Until the 1980s the system was considered a rural waterway. Since then the three municipalities through which the river flows, Moorabool, Melton and Wyndham, have grown as peri-urban areas to the west of Melbourne. Melton and Wyndham are among the fastest-growing municipalities in Australia.
The Werribee River Association (WRivA) was formed in 1981. Its purpose is to protect water quality in the Werribee River and other local waterways and wetlands flowing to the coast and Port Phillip Bay, promote the re-establishment of natural habitat for wildlife in the catchment, and provide recreational and educational opportunities for the local population.
WRivA is affiliated with Waterkeeper Alliance (WKA), an international organisation that started in New York in 1966 when commercial and recreational fishermen formed the Hudson River Fishermen’s Association to save their river from industrial pollution.
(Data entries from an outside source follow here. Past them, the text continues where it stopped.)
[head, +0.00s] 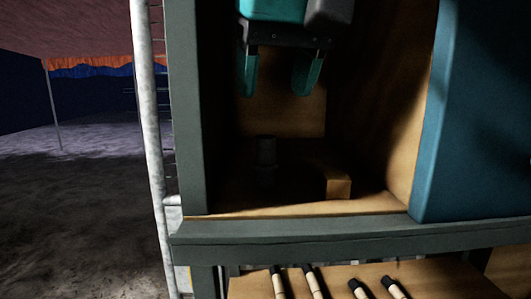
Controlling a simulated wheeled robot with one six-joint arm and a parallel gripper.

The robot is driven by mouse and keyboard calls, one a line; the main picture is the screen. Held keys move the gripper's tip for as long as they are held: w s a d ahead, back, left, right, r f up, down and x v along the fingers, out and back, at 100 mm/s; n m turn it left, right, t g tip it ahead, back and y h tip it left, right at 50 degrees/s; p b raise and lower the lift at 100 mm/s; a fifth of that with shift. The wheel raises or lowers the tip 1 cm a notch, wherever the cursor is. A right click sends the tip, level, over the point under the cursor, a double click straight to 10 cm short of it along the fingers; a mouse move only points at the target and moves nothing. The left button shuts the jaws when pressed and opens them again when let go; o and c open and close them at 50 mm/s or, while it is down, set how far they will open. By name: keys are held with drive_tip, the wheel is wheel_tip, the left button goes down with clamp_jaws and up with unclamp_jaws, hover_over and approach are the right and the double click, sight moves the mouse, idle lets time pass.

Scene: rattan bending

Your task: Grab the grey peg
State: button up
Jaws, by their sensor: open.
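My gripper (277,87) hangs at the top of the compartment, with its two teal fingers apart and nothing between them. A dark grey upright cylinder, which looks like the grey peg (266,151), stands inside the cabinet in deep shadow. It is below the gripper and slightly left of the middle of its fingers, with a clear gap between. Its lower part and base are too dark to make out well.
A wooden block (339,187) lies right of the peg on the compartment floor. The cabinet frame (188,110) and a blue-teal panel (480,120) flank the opening. Several cream rods with dark ends (312,280) lie on a lower shelf. Open ground lies left.

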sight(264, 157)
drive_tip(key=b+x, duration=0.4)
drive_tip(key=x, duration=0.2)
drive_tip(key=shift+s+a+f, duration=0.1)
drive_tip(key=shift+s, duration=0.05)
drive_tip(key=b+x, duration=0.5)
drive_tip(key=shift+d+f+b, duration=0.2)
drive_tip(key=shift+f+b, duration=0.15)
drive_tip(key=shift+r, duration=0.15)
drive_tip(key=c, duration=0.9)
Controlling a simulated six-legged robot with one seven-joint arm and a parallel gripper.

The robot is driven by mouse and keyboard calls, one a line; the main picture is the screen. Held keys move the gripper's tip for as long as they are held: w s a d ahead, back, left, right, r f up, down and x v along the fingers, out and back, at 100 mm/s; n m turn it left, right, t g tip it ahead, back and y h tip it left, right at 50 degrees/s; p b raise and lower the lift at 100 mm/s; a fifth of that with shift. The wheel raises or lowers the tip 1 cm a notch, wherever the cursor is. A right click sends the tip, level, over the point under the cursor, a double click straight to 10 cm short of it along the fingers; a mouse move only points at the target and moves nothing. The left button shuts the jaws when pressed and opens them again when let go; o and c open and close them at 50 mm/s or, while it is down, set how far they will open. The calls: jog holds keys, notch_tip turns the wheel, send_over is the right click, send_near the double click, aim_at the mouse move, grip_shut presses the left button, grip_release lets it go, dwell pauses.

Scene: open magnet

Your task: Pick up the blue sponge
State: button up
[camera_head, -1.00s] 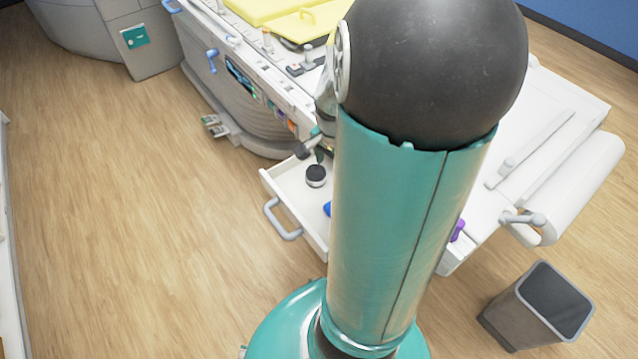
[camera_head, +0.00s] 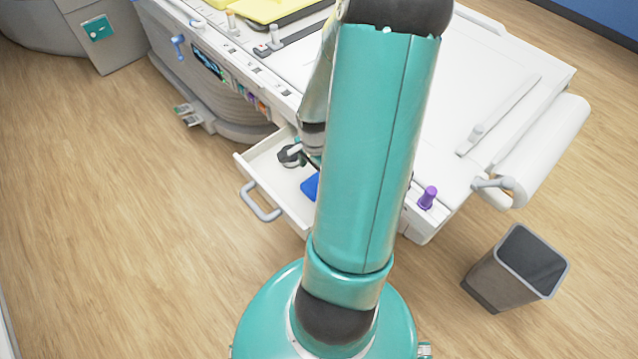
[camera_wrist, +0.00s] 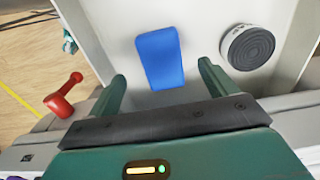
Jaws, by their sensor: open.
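The blue sponge (camera_wrist: 161,58) lies flat in the open white drawer (camera_wrist: 205,20). In the wrist view it sits between and just beyond the two fingertips of my gripper (camera_wrist: 162,80), which is open and empty. In the head view a corner of the sponge (camera_head: 310,187) shows beside my arm, which hides the rest. The gripper itself is mostly hidden by my arm in the head view.
A round dark-topped white object (camera_wrist: 247,47) lies in the drawer right of the sponge. A red knob (camera_wrist: 64,97) is at the left. The drawer's grey handle (camera_head: 259,203) juts over wooden floor. A bin (camera_head: 516,268) stands at the right.

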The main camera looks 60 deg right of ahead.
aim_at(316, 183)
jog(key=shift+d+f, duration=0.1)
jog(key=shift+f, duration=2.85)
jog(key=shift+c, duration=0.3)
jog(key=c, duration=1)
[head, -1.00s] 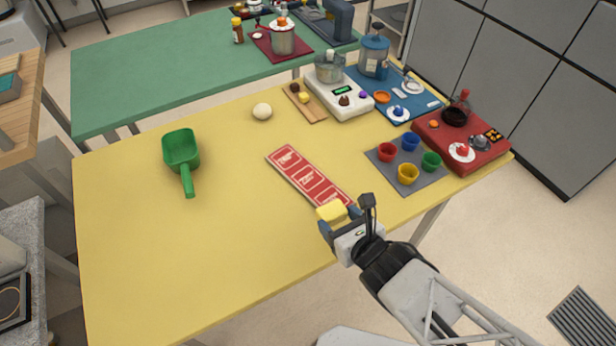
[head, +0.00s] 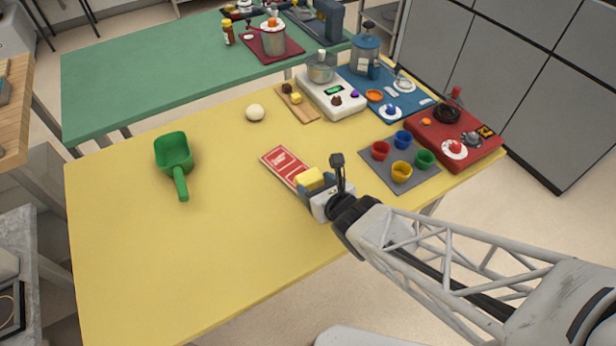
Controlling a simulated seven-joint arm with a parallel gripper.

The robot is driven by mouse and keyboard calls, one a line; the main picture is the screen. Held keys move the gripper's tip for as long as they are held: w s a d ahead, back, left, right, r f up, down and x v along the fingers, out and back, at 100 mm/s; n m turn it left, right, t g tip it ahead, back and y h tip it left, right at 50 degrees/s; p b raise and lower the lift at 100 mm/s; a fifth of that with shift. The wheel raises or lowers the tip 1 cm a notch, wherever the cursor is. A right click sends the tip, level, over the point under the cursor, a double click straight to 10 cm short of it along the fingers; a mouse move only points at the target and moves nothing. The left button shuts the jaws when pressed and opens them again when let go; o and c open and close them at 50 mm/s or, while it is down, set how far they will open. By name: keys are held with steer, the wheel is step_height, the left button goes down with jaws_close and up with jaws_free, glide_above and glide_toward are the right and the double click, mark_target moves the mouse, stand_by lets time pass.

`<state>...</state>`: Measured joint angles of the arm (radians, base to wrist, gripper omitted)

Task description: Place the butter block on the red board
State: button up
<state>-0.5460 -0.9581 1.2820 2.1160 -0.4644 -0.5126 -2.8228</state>
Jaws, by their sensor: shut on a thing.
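My gripper (head: 317,190) is shut on the yellow butter block (head: 309,178). In the head view the block overlaps the near part of a red strip with white-framed panels (head: 279,162), and its height above the table cannot be told. The gripper and block hide that end of the strip. A thick red board (head: 466,155) lies at the right end of the yellow table. It bears a white dish, a dark bowl, a red-topped item and other small things. Another, dark red board (head: 292,48) with a pot lies on the green table behind.
A grey mat (head: 398,184) with several coloured cups lies between my gripper and the thick red board. A white scale (head: 345,106), blue mat (head: 352,82) and wooden board (head: 309,115) are behind. A green scoop (head: 173,155) is left; the table's front left is clear.

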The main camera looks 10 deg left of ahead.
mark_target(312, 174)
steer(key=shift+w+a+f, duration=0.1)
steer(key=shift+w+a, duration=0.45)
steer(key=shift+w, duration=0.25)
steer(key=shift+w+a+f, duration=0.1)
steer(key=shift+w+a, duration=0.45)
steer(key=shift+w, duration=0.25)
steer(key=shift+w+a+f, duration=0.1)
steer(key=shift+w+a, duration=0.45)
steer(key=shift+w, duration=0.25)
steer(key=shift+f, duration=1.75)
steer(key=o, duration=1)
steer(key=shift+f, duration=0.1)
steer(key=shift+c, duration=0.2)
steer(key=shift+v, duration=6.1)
The fishermen recognised that citizen-led advocacy was the only way to ensure that laws were enforced and their river, livelihood, and the health of their families were protected.
As a result of its successful work the WKA has spawned over 300 Waterkeepers across the world protecting rivers, bays, coasts, creeks and other waterways.
I was appointed as the Werribee Riverkeeper in 2013 after being a member of WRivA since 1993.
My role as the Werribee Riverkeeper is to champion the river. This means speaking up for the river itself using action, advocacy and education to raise people’s awareness about the needs of the river. Riverkeepers and Waterkeepers are also responsible for conducting research into the waterway and the factors that improve it or threaten it.
In 2014 I attended the WKA River Rally Conference in Pittsburgh Pennsylvania USA and heard Robert F. Kennedy Jr., President of the WKA Board speak.
“This is an apocalyptically important battle we are engaged in … Our rivers should be our places of wilderness … as stewards we can act as trustees for our future generations,” Kennedy said.
There are four active Australian Waterkeepers. The Port Phillip Baykeeper and the Upper Hunter, Werribee and the Yarra Riverkeepers. We work together to investigate how waterway protectors can be most effective in the Australian context.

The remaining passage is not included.